Why is this?  They are entitled to many more benefits including especially social security retirement, but pay only about $4,400 more in annual taxes. Legal immigrants with a college degree pay $24,529 more in taxes than benefits received.

     Importing unskilled workers with little education is not going to save social security. It will bankrupt social security and the whole federal government and many state and local governments sooner.

     Giving illegal immigrants amnesty would raise their average annual tax benefit deficit by 55 percent to $22,335.  Entitlements would soar, but taxes paid would by no means cover the additional entitlements, especially social security. Hence we cannot  afford most illegal immigrants, and we certainly cannot afford to give them the additional entitlements that would go with amnesty.

     The most important reason the United States is currently home to 12 million illegal immigrants is that is that our immigration laws are minimally enforced, and employers can pay illegal immigrant workers considerably less compensation than similarly skilled American workers. This has been highly profitable for many employers, and it is a clear economic improvement for the illegal immigrant workers, who are also able to take advantage of many healthcare and welfare benefits and other government services they do not enjoy in their home countries. This situation has been so profitable to many employers that they continually lobby Congress to legalize their illegal employees and bring millions more legal immigrant workers and guest workers into the country. Hence illegal immigration is averaging about 500,000 per year, and legal immigration of about one million per year is more than three times the 300,000 per year average prior to the 1986 amnesty.

     Inadequate border security is not really the main illegal immigration problem. More than 40 percent of illegal immigrants do not sneak across the border; they get a tourist, student, or temporary work visa and then go illegal by violating its terms. The big job magnet for illegal immigrant workers is higher wages, many government benefits regardless of being illegal, and minimal immigration enforcement at the employer level.

They don't have to “live in the shadows.” Except for modest controls at the border, Federal immigration enforcement is deliberately nominal. The Obama Administration has actually forbidden its Immigration and Customs Enforcement (ICE) agents to arrest illegal immigrants for border or visa violations. They also ignore false and stolen social security numbers and other identity fraud. 

     Employers who use illegal and legal cheap foreign labor want more. According to Harvard labor economist George Borjas, they are profiting $435 billion per year. However, American workers are being displaced, and their wages are being depressed by cheaper foreign competition right in their own country.

 The $435 billion business profit from using lower cost legal and illegal foreign labor depresses American workers' pay by $405 billion. Divided by 144.3 million employed American workers, this amounts to $2,807 per American worker per year.  Meanwhile, there are 21.8 million Americans who want a full-time job and cannot find one.

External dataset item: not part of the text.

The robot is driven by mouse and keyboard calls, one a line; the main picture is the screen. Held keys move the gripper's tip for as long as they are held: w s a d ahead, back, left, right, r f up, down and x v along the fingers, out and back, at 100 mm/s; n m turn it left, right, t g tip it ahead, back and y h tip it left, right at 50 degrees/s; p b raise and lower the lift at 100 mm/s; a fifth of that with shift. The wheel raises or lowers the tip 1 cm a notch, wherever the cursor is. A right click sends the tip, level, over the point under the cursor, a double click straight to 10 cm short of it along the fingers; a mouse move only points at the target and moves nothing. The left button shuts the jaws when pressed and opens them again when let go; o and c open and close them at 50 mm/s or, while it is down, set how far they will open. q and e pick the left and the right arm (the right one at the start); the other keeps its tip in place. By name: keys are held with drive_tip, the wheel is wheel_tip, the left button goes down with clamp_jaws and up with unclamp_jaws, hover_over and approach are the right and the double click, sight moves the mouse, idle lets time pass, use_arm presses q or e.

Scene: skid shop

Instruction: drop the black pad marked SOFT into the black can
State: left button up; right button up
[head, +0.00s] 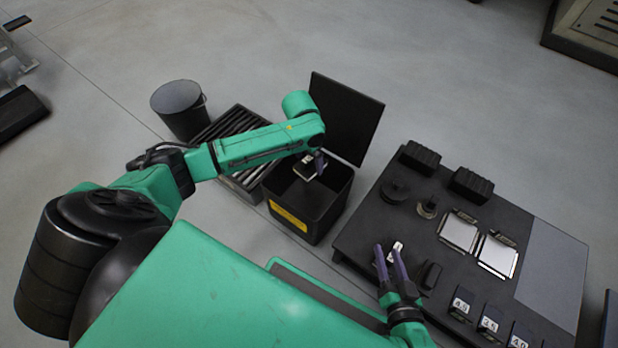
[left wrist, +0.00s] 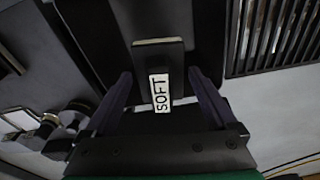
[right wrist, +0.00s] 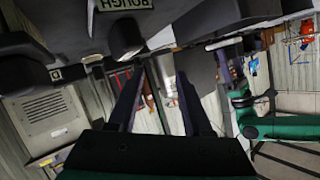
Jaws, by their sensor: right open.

      In addition to the economic loss to American workers, the annual national fiscal deficit for illegal immigrant labor is estimated to be between $55 billion (Heritage Foundation) and $99 billion  (Federation of Americans for Immigration Reform--FAIR) These estimates do not include the cost of operating schools and businesses in two languages, the cost of illegal immigrant crime, or many other difficult to estimate costs.  

      How about low-skilled guest workers? Assuming they are high school graduates or less, pay all taxes due, and receive no more benefits than unlawful immigrants (a generous assumption), their annual household tax benefit deficit is at least $5,299 per household per year, but guest workers generally bring fewer dependents than other immigrants. Assuming no dependents, the figure is at least $1,606 per guest worker per year that must be picked up mostly by local and state taxpayers. This is probably an extremely low estimate. It is essentially a taxpayer paid subsidy for those businesses that employ guest workers. The other problem with guest-worker programs is that, just like illegal immigrant labor, they displace American workers, put downward pressure on their wages, and facilitate more illegal immigration.  

     Amnesties and huge increases in legal immigration and guest-worker programs will make things much worse for American workers and taxpayers and endanger the fiscal solvency of all levels of government.  We need to start enforcing our immigration laws and start weaning employers away from guest-worker and similar programs that are not consistent with the nation's broader interests. Immigration law ought to serve the broad national interests of all Americans including national security, real economic growth, and the fair treatment and prosperity of American workers.

1 comment:

  1. Nice article! In other words, illegals are a HUGE source of corporate welfare for those corporations who use them...and here I thought all good Democrats were OPPOSED to corporate welfare (well, unless you're a 'good' green or otherwise connected corporation, naturally).